Ramaswamy paints himself as a self-made billionaire thanks to Roivant Sciences, the biotech development company he founded and which managed to win approval for five drugs from the FDA, a regulatory agency he has since condemned in media interviews in the strongest terms.

There are votes to be had in this anti-woke crusade as well as money. It’s hard to say right now which he is really after.

It’s easy to assume the aim of Ramaswamy’s America First 2.0 campaign is to burnish his personal brand rather than actually to become president. But that’s what everyone said about Trump in September 2015.

In any case, former hedge fund managers love optionality.
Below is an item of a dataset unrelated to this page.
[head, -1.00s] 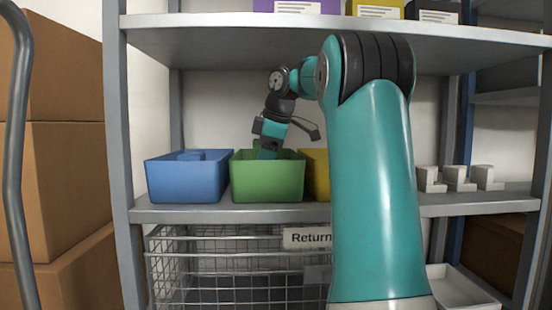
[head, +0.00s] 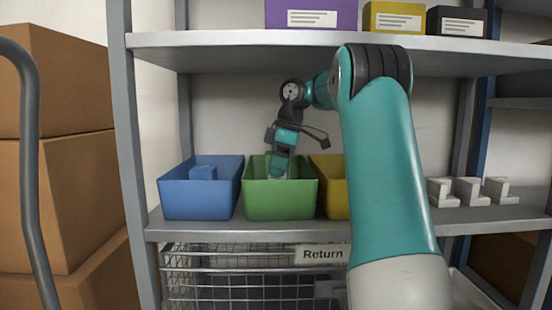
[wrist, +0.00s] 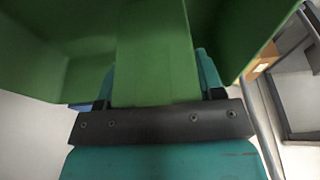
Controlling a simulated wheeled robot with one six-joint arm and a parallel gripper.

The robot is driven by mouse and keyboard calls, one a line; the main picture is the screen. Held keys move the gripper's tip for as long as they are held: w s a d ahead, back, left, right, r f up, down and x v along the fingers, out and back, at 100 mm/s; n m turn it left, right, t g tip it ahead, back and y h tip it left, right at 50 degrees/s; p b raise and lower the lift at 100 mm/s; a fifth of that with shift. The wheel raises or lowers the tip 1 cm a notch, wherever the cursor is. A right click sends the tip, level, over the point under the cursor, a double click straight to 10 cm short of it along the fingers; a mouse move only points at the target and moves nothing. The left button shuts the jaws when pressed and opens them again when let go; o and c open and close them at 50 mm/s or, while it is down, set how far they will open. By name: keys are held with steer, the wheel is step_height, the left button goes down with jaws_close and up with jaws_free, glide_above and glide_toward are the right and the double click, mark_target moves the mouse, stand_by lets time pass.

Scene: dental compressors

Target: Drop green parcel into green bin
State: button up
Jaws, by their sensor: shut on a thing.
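The green bin (head: 280,201) stands on the middle shelf, between a blue bin and a yellow bin. My gripper (head: 279,172) points down into its open top in the head view. In the wrist view the green parcel (wrist: 155,50) is a flat-faced block between my two teal fingers, which are shut on it. The green bin's walls (wrist: 30,45) show on both sides of the parcel there. In the head view the parcel is mostly hidden by my gripper and the bin's front wall. I cannot tell whether the parcel touches the bin's floor.
The blue bin (head: 199,198) at left holds a blue block (head: 203,172). The yellow bin (head: 331,188) is partly behind my arm. Purple (head: 311,14), yellow and black boxes sit on the shelf above. Grey L-shaped pieces (head: 470,191) stand at right. A wire basket (head: 240,285) labelled Return is below.

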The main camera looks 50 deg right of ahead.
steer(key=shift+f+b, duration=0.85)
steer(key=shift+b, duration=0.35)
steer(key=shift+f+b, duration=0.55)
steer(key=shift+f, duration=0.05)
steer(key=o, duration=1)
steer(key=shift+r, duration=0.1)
There are votes to be had in this anti-woke crusade as well as money. It’s hard to say right now which he is really after

Meanwhile, Strive, the asset management firm Ramaswamy founded in 2022 with a debut ETF of carbon-producing energy stocks, has grown rapidly, even after his departure. In September 2023, it passed $1 billion in assets under management. Matt Cole, who took over as chief executive, says: “Our rapid growth demonstrates investors want corporations that focus on maximizing value and prefer a shareholder capitalism approach over ESG and stakeholder capitalism.”

The notion that environmental activists have somehow deprived oil companies of the financing they need to ensure energy security spread fast after Russia’s assault on Ukraine.

Perhaps we should take Ramaswamy both literally and seriously.

After all, this is a man who graduated summa cum laude from Harvard and gained early insights into the world of finance as an intern at Goldman Sachs.

It is astonishing that no Goldman alumnus has ever won the US presidency. Of course, the UK has one as its prime minister right now.

The next UK general election will be held no later than January 24, 2025.

It would be tight. But their terms might just overlap.